Take the data that follows and retype it word for word.

++++++++++

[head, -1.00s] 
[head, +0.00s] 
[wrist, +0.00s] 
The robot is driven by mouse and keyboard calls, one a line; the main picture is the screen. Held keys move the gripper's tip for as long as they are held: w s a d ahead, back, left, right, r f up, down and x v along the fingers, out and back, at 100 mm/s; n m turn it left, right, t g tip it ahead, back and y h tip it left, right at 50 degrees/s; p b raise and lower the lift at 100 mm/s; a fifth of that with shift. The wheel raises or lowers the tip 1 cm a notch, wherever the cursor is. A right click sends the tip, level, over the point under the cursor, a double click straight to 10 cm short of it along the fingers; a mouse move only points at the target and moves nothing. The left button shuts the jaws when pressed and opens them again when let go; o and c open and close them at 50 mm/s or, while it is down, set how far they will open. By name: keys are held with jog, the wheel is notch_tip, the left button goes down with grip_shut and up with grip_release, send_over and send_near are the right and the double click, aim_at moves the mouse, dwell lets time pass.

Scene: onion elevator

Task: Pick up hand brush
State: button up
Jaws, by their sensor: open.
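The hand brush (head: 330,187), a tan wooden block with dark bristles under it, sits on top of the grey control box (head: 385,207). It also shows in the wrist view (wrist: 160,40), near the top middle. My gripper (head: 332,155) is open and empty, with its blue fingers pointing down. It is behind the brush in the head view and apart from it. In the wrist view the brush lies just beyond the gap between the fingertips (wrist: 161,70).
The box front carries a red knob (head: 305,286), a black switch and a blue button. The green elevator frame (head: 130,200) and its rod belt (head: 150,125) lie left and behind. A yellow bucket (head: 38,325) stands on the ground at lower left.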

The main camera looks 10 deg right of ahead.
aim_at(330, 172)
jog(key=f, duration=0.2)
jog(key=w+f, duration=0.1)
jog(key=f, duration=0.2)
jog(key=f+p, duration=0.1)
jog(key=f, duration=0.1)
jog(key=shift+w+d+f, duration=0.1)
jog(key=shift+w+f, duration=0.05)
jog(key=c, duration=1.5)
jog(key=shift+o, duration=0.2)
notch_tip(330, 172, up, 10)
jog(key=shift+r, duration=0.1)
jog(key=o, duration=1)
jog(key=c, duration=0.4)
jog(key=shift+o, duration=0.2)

++++++++++

TASK ANSWER
[head, -1.00s] 
[head, +0.00s] 
[wrist, +0.00s] 
The robot is driven by mouse and keyboard calls, one a line; the main picture is the screen. Held keys move the gripper's tip for as long as they are held: w s a d ahead, back, left, right, r f up, down and x v along the fingers, out and back, at 100 mm/s; n m turn it left, right, t g tip it ahead, back and y h tip it left, right at 50 degrees/s; p b raise and lower the lift at 100 mm/s; a fifth of that with shift. The wheel raises or lowers the tip 1 cm a notch, wherever the cursor is. A right click sends the tip, level, over the point under the cursor, a double click straight to 10 cm short of it along the fingers; a mouse move only points at the target and moves nothing. The left button shuts the jaws when pressed and opens them again when let go; o and c open and close them at 50 mm/s or, while it is down, set how far they will open. By name: keys are held with jog, the wheel is notch_tip, the left button goes down with grip_shut and up with grip_release, send_over and send_near are the right and the double click, aim_at moves the mouse, dwell lets time pass.

Scene: onion elevator

Task: Pick up hand brush
State: button up
Jaws, by their sensor: open.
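The hand brush (head: 330,187), a tan wooden block with dark bristles under it, sits on top of the grey control box (head: 385,207). It also shows in the wrist view (wrist: 160,40), near the top middle. My gripper (head: 332,155) is open and empty, with its blue fingers pointing down. It is behind the brush in the head view and apart from it. In the wrist view the brush lies just beyond the gap between the fingertips (wrist: 161,70).
The box front carries a red knob (head: 305,286), a black switch and a blue button. The green elevator frame (head: 130,200) and its rod belt (head: 150,125) lie left and behind. A yellow bucket (head: 38,325) stands on the ground at lower left.

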The main camera looks 10 deg right of ahead.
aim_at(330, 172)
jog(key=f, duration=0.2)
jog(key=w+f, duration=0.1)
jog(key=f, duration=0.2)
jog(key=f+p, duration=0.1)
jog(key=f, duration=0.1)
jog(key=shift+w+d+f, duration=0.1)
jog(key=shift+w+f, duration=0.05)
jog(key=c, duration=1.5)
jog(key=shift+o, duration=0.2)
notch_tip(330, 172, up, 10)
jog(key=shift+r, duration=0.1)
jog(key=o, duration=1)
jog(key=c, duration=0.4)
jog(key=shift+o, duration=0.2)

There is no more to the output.